We continued the Junior Bok tours to the Argentine through to the early 70's

My coach at Grey High was Giepie Wentzel who toured Argentine as a fly half. He told me about how every Argentinian rugby club has pictures of Van Heerden and Danie Craven on prominent display. Yes we have developed a nation far more than NZ has done for Japan. And BTW Sa players were playing and coaching in Japan long before the Kiwis arrived. Fourie du Preez and many others were playing there 15 years ago.


"Isaac Van Heerden's reputation as an innovative coach had spread to Argentina, and he was invited to Buenos Aires to help the Pumas prepare for their first visit to South Africa in 1965.[1][2] Despite Argentina faring badly in this tour,[2] it was the start of a long and happy relationship between Van Heerden and the Pumas. Izak van Heerden took leave from his teaching post in Durban, relocated to Argentina, learnt fluent Spanish, and would revolutionise Argentine play in the late 1960s, laying the way open for great players such as Hugo Porta.[1][2] Van Heerden virtually invented the "tight loose" form of play, an area in which the Argentines would come to excel, and which would become a hallmark of their playing style.

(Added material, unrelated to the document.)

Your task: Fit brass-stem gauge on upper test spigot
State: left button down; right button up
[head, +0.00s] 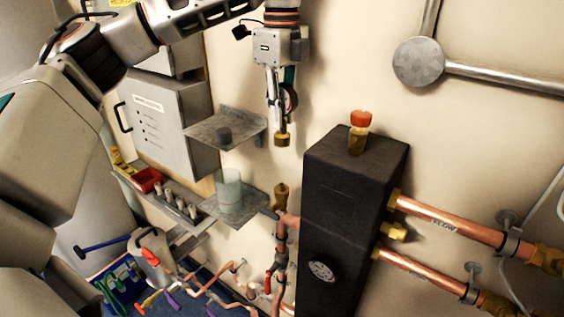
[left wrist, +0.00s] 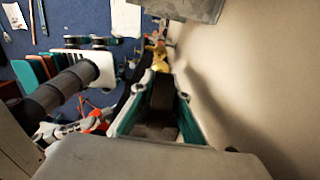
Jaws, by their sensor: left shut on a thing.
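The brass-stem gauge (head: 282,136) hangs from my left gripper (head: 281,104) in the head view, with its brass stem pointing down. Its round dark body is partly hidden by the fingers. My left gripper is shut on it. In the left wrist view the teal fingers (left wrist: 160,122) close around a dark part of the gauge (left wrist: 162,95). An upright brass fitting (head: 281,194), which looks like the upper test spigot, stands on copper pipework below the gauge, left of the black box. The stem is clearly apart from it. My right gripper is not in view.
The tall black box (head: 345,190) stands close to the right, with a red-capped brass valve (head: 357,136) on top. Grey shelves (head: 222,130) are on the left, the lower one carrying a glass cylinder (head: 228,187). Copper pipes (head: 450,225) run right. The wall behind the gauge is bare.

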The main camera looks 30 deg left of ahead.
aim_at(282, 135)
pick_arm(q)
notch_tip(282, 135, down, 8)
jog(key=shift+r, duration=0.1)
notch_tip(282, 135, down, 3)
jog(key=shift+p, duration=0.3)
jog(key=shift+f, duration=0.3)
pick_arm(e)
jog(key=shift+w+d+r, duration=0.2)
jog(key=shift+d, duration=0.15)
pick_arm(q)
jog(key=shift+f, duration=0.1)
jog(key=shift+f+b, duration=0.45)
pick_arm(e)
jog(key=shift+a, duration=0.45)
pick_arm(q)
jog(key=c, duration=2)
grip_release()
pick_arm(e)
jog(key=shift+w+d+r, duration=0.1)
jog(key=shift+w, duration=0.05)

The Pumas repaid the initial debt, by beating the Junior Springboks at Ellis Park, and emerged as one of the better modern rugby nations, thanks largely to the talents of this Durban schoolmaster.[1]"

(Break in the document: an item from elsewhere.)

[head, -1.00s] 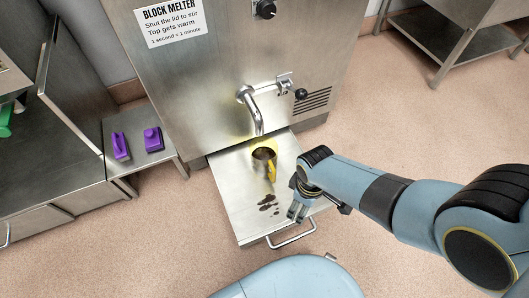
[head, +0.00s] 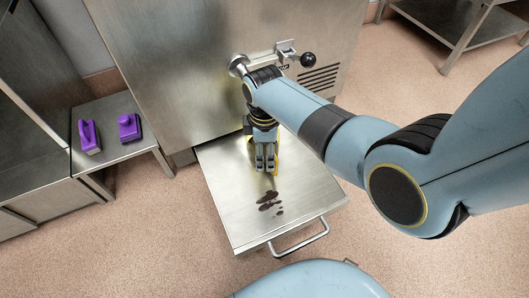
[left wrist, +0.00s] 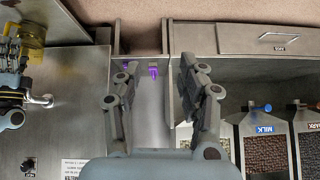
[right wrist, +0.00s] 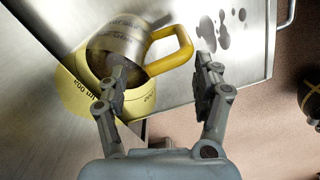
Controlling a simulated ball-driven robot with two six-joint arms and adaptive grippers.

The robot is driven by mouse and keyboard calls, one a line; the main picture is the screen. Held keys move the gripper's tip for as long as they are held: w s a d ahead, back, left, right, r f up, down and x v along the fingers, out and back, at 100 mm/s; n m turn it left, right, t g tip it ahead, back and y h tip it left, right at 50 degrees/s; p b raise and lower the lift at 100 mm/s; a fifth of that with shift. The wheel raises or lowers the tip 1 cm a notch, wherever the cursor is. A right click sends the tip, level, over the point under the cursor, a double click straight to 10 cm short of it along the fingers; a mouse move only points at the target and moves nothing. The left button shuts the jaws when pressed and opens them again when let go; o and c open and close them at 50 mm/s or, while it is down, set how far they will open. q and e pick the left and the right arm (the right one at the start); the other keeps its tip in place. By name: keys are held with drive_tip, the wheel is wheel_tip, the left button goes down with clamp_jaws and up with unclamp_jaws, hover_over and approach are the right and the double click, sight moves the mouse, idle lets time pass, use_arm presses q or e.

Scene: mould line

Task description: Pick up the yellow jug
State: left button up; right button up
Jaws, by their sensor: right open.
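The yellow jug (right wrist: 120,38) stands on the pulled-out steel shelf under the melter's spout. Its yellow handle (right wrist: 180,47) faces the right in the right wrist view. My right gripper (head: 265,168) is directly over the jug in the head view and hides most of it; a yellow edge (head: 278,156) shows beside the fingers. In the right wrist view my right gripper (right wrist: 162,75) is open. Its left finger overlaps the jug body, and the handle shows between and beyond the fingertips. Contact cannot be told. My left gripper (left wrist: 158,75) is open and empty, away from the jug.
The steel shelf (head: 300,200) has brown spills (head: 269,201) and a front bar handle (head: 299,238). Two purple items (head: 88,135) lie on a side table at left. Chocolate bins (left wrist: 265,140) show in the left wrist view.

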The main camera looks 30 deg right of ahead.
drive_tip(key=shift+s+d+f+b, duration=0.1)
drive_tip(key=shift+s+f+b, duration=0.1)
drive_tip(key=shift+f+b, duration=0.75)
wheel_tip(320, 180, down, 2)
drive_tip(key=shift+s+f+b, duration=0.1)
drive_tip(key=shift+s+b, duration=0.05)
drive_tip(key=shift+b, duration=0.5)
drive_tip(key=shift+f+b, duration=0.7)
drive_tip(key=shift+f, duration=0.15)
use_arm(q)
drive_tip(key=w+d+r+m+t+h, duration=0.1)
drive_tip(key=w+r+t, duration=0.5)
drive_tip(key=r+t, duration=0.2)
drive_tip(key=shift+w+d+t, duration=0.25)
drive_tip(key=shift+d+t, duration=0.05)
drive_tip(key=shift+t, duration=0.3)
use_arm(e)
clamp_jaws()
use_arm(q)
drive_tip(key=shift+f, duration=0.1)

After the promise made by Junior Springbok manager JF Louw at the end of a 12-game tour to Argentina in 1959 – ‘I will do everything to ensure we invite you to tour our country’ – there were concerns about the strength of Argentinian rugby. South African Rugby Board president Danie Craven sent coach Izak van Heerden to help the Pumas prepare and they repaid the favour by beating the Junior Springboks at Ellis Park.